# EXERCISE BRIEF
State the number of lines, and only that number, in which the word "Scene" appears.

— BEGIN SOURCE DATA —

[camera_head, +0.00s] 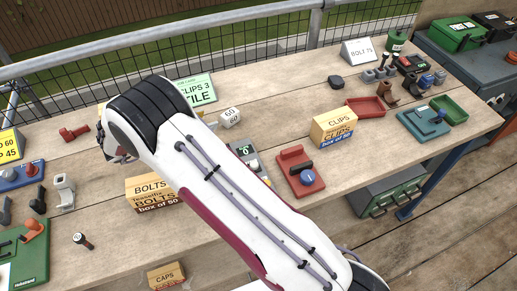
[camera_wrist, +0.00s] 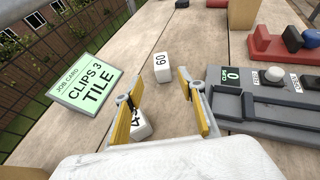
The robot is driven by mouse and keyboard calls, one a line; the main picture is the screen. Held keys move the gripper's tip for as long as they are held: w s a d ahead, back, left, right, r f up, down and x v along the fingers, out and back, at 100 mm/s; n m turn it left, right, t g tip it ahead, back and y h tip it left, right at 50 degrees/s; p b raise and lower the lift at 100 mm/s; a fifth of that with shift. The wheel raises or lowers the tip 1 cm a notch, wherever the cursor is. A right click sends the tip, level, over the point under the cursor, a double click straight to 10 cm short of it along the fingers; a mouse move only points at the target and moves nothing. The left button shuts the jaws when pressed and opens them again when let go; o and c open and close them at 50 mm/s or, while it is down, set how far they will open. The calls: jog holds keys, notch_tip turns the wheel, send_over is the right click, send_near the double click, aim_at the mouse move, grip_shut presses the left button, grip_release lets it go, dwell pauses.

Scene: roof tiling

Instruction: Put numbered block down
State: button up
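A white numbered block marked 60 (camera_wrist: 162,67) stands on the wooden bench in the wrist view, ahead of my gripper (camera_wrist: 160,105). It also shows in the head view (camera_head: 230,117). A second white block (camera_wrist: 140,125), its number partly covered and seeming to read 45, sits beside the left yellow finger. My gripper's fingers are spread wide, and the gap is much wider than this block. The block appears to be on the bench, but its contact with the left finger is unclear.
A green CLIPS 3 TILE card (camera_wrist: 85,80) stands left of the blocks. A grey counter device (camera_wrist: 270,105) with a small display lies close on the right. A red stapler-like tool (camera_head: 300,172) and a CLIPS box (camera_head: 334,125) stand further right. Bare wood surrounds block 60.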

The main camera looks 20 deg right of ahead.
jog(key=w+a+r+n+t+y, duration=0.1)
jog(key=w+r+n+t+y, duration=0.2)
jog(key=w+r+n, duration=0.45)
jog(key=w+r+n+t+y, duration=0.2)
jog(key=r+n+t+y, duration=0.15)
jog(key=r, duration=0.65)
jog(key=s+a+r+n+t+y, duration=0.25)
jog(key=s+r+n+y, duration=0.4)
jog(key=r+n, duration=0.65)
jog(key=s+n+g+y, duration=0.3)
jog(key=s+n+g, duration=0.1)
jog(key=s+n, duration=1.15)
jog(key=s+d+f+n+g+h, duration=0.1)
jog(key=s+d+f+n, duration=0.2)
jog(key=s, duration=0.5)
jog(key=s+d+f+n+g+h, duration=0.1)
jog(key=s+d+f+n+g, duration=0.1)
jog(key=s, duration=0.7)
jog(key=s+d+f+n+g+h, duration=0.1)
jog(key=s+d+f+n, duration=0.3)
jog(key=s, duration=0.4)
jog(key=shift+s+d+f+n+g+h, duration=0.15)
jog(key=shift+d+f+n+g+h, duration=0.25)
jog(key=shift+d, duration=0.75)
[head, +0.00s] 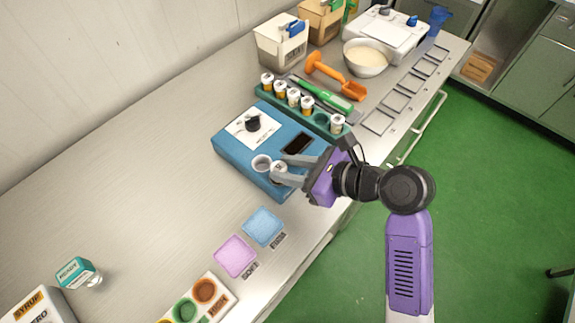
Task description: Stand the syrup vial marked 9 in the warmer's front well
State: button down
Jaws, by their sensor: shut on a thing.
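The warmer is a blue box (232,149) with a dial and a dark display, standing on the bench at the picture's centre. My gripper (281,170) is over its front right part, shut on a white-capped vial (280,166). Its number cannot be read. A pale round well (262,162) shows on the warmer just left of the held vial. The fingers hide the warmer's surface under the vial, so I cannot tell whether the vial is in a well or above it.
Behind the warmer, a green rack (321,119) holds several capped vials and has one empty hole. An orange scoop (335,76) and a bowl (366,58) lie farther back. Blue and pink squares (235,255) lie in front. The bench's left part is mostly clear.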

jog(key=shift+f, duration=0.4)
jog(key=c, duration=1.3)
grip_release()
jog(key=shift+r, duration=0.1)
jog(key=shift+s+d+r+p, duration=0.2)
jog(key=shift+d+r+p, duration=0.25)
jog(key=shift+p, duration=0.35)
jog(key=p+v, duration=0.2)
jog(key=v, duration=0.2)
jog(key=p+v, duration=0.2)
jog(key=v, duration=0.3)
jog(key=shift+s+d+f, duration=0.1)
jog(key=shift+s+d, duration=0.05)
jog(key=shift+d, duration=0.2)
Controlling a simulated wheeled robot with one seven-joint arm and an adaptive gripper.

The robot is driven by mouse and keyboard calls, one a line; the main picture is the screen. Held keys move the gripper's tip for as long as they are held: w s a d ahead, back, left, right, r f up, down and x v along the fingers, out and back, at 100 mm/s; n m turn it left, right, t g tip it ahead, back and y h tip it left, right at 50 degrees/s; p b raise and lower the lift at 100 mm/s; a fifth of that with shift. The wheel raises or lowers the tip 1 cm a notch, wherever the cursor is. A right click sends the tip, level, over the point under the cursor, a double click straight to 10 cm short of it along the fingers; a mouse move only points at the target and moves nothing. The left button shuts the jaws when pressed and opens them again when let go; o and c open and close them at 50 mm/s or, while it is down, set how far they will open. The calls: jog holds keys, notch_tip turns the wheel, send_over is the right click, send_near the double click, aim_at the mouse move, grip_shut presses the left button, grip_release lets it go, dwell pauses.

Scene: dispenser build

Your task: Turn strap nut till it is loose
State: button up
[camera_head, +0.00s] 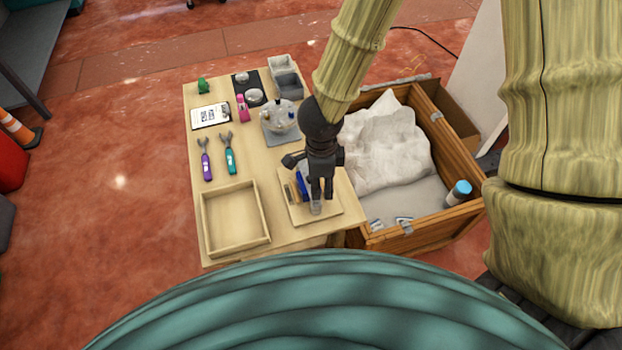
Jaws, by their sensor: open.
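My gripper (316,203) points down over a pale square board (333,207) at the table's front right. Its jaws are open. A small assembly with a blue part (302,186) and a tan part (291,192) stands on the board, just left of my gripper and partly behind it. I cannot make out the strap nut; it is too small or hidden by my gripper. Whether the fingers touch anything is not clear from this view.
The wooden table (220,165) holds an empty tray (235,247), purple pliers (206,165), teal pliers (230,158), a white card (210,116), a pink item (242,108) and grey bins (287,84). A wooden crate (452,150) with white sheeting (385,145) stands to the right.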

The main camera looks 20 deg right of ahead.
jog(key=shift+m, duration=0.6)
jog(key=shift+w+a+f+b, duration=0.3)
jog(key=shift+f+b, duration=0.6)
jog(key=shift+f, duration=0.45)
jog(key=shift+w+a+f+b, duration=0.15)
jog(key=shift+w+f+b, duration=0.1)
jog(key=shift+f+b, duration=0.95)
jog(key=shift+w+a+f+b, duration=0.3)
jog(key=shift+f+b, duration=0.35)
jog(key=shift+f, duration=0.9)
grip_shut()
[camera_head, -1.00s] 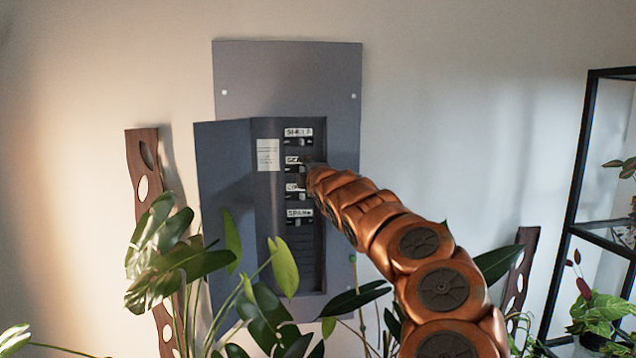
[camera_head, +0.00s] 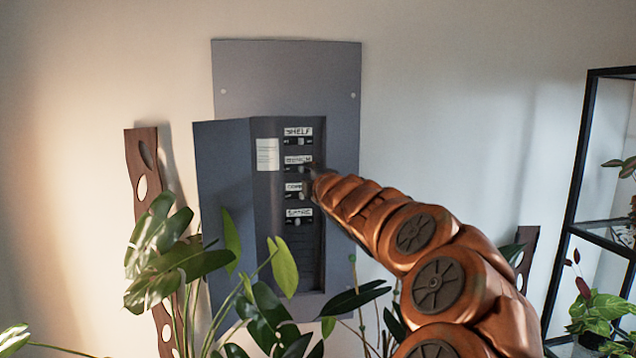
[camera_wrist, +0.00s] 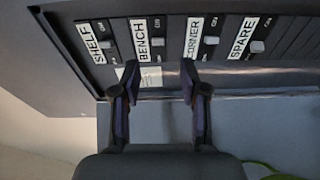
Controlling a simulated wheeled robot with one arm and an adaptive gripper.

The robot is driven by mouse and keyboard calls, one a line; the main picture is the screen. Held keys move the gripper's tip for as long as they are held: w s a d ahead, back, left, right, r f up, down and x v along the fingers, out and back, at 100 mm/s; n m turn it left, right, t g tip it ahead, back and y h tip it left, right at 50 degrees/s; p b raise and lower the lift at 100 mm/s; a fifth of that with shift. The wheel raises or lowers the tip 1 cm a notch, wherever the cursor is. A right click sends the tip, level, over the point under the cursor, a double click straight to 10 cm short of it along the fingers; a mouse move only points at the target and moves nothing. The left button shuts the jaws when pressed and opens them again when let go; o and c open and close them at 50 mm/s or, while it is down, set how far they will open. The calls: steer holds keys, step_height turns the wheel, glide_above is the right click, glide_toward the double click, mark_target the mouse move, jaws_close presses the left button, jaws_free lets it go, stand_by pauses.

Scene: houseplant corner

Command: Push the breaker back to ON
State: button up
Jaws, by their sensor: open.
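The grey breaker panel (camera_head: 285,80) hangs on the wall with its cover open to the left. Its breakers are labelled SHELF (camera_head: 299,132), BENCH (camera_head: 298,160), CORNER (camera_head: 294,187) and SPARE (camera_head: 299,212) from top to bottom. The labels also show in the wrist view, with the BENCH breaker (camera_wrist: 158,43) and CORNER breaker (camera_wrist: 211,41) ahead of my fingers. I cannot tell which lever is off ON. My gripper (camera_wrist: 157,75) is open and empty, its two fingers apart before the panel.
Leafy plants (camera_head: 165,250) stand in front of the panel's lower part. A wooden slat with holes (camera_head: 142,155) leans at left. A black shelf frame (camera_head: 575,190) stands at right.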

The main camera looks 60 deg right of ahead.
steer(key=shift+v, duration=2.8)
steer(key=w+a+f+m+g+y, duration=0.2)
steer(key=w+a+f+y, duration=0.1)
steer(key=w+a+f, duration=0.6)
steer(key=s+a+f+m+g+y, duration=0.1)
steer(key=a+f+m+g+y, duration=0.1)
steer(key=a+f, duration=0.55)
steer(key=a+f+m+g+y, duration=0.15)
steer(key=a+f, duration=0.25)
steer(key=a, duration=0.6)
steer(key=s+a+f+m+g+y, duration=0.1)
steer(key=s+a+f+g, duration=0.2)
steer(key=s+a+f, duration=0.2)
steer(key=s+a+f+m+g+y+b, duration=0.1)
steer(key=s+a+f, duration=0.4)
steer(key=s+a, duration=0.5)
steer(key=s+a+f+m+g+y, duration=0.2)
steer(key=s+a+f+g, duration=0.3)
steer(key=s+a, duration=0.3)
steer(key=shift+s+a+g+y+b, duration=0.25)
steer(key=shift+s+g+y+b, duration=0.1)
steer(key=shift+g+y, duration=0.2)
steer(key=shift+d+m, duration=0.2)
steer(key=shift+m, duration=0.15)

— END SOURCE DATA —

# CORRECT OUTPUT
3